Truthfully, the movie is so ungodly unoriginal and boring that I legitimately started dozing off by the third act. At that point, my brain switched off and I was on full autopilot. My eyes glazing over, eyelids fighting to stay open, my mind couldn’t stand watching it anymore. Thinking back, I’m fairly certain I fell asleep for a brief moment before forcing myself awake to dedicate as much of my focus as humanly feasible, trudging through the remaining minutes of this action bombardment slog. Can’t say that’s happened to me for a while, where I hit ‘play’ on a movie completely alert and then barely passing the halfway mark as I’m practically out like a light. Honestly, if I wasn’t so dedicated in writing a review of this movie I wouldn’t have fought so diligently to stay awake for the remainder of the runtime; I would have taken a damn nap and forgotten all about this remake ever existing. This really wasn’t worth the effort though, now that I’m processing everything. Crap!

Quaid / Farrell


Breaking down the character of Quaid in both theatrical releases is a relatively bare bones description of a person; he’s a grunt worker that does manual labor with aspirations to be something greater than what he is and it so happens that he may actually be a secret agent with a phony life bestowed upon him without his real memories. Quaid is a character that we don’t know much about because he technically doesn’t know much about himself. The whole film revolves around the idea that he is not who he believes himself to be, leaving it up to Quaid to figure out what is real and what might be a fabricated simulation. That is the whole point of the character, to be the empty slate trying to put the puzzle pieces together. Here’s the key difference between the Quaid that Schwarzenegger depicted and the Quaid that Farrell adopted. Arnie was allowed to insert his charm and personality into the character in a way that helps the audience have fun and give a damn about what is going on. Colin Farrell’s Quaid, on the other hand, has nothing to him. He’s an empty shell and I truly could not care less about this block of wood on screen.

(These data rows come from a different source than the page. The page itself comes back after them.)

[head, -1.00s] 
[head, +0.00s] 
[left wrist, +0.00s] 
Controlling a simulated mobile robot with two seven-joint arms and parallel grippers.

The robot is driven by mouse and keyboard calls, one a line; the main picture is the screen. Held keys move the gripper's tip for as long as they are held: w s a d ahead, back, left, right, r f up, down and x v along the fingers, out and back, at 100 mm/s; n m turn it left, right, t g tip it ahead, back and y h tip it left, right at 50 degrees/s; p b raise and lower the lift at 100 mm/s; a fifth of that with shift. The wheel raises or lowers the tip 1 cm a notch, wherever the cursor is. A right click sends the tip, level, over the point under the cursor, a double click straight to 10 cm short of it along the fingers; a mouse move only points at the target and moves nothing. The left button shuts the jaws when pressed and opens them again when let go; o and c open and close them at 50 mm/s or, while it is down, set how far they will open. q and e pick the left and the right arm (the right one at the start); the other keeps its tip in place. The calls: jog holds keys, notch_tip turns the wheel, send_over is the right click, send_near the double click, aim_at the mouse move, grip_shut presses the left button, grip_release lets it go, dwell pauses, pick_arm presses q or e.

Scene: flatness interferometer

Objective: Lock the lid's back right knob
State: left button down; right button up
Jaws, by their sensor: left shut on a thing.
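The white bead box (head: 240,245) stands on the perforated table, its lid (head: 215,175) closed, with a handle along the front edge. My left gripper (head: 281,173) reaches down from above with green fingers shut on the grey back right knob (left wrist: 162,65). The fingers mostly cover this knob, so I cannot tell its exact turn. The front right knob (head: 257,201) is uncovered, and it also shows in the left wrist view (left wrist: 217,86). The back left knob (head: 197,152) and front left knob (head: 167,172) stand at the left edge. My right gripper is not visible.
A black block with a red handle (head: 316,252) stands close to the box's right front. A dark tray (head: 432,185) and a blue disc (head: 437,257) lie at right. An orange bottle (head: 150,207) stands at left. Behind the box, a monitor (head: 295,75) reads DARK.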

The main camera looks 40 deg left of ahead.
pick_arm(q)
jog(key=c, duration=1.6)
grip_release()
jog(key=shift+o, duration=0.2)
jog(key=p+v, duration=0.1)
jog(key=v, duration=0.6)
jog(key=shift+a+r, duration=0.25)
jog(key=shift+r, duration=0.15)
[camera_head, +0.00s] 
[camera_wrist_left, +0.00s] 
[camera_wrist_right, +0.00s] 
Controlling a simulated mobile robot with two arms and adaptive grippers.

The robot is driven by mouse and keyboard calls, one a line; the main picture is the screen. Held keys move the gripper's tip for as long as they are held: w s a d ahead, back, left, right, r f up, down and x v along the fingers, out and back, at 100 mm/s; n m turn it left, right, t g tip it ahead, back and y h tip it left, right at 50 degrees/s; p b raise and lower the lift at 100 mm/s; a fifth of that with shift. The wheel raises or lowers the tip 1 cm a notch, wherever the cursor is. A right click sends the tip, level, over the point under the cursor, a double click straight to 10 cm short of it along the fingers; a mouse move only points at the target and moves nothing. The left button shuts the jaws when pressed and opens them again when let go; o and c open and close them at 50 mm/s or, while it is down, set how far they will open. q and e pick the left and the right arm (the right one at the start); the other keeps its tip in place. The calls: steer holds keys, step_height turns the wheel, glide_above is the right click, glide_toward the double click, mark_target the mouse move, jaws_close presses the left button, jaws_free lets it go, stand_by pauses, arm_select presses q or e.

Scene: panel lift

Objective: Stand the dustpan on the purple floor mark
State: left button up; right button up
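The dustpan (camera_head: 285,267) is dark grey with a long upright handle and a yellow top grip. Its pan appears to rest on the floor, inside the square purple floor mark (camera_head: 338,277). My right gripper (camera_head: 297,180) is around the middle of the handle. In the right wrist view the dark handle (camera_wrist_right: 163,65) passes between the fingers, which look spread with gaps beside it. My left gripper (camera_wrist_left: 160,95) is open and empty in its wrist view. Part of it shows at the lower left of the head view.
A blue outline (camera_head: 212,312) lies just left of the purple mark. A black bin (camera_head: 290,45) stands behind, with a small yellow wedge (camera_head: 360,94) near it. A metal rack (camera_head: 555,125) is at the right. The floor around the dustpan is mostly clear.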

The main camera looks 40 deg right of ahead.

Before I go any further, I want to say that I don’t blame Colin Farrell in the slightest for why I believe the Quaid character doesn’t work in the remake. Farrell is an astonishing actor who has worked wonders in front of the camera and I find his performances can be absolutely brilliant… That is when the actor is allowed to provide a soul or some form of personality within his characters. Farrell’s Jerry from the Fright Night remake is cool and intimidating as hell, his role in Horrible Bosses was one of the most hilarious comedic performances of his career, Farrell as Bullseye in the 2003 Daredevil movie is easily one of the most entertaining villains I have ever seen in my life, his version of Sonny Crockett for the Miami Vice film was a great continuation of the character while still bringing in his own charm, the list probably goes on and on. Yet when we reach his adaptation of Quaid, all I see is a bland hero with no reason to root for him. At no point in the performance am I finding anything necessarily wrong with Farrell’s acting, but the huge problem is that the script gives him nothing to work with and it seems that the director is of no benefit either.

Because the audience is left with such minor details about this character’s backstory and because there is no semblance of a personality to this newer version of Quaid, why should I root for him? Why should I care? If this guy lives or dies or gets lobotomized, I wouldn’t shed a single tear for him. I mean, this Quaid barely has a reaction to when a bullet goes through his hand so why exactly should I fear for this man’s life if he doesn’t even seem all that interested in it himself? It’s strange how similar yet different both Quaid characters are because on paper they probably read eerily similar, yet when we see the performances, they’re night and day from one another. And only one of which is successful while the other is utterly forgettable.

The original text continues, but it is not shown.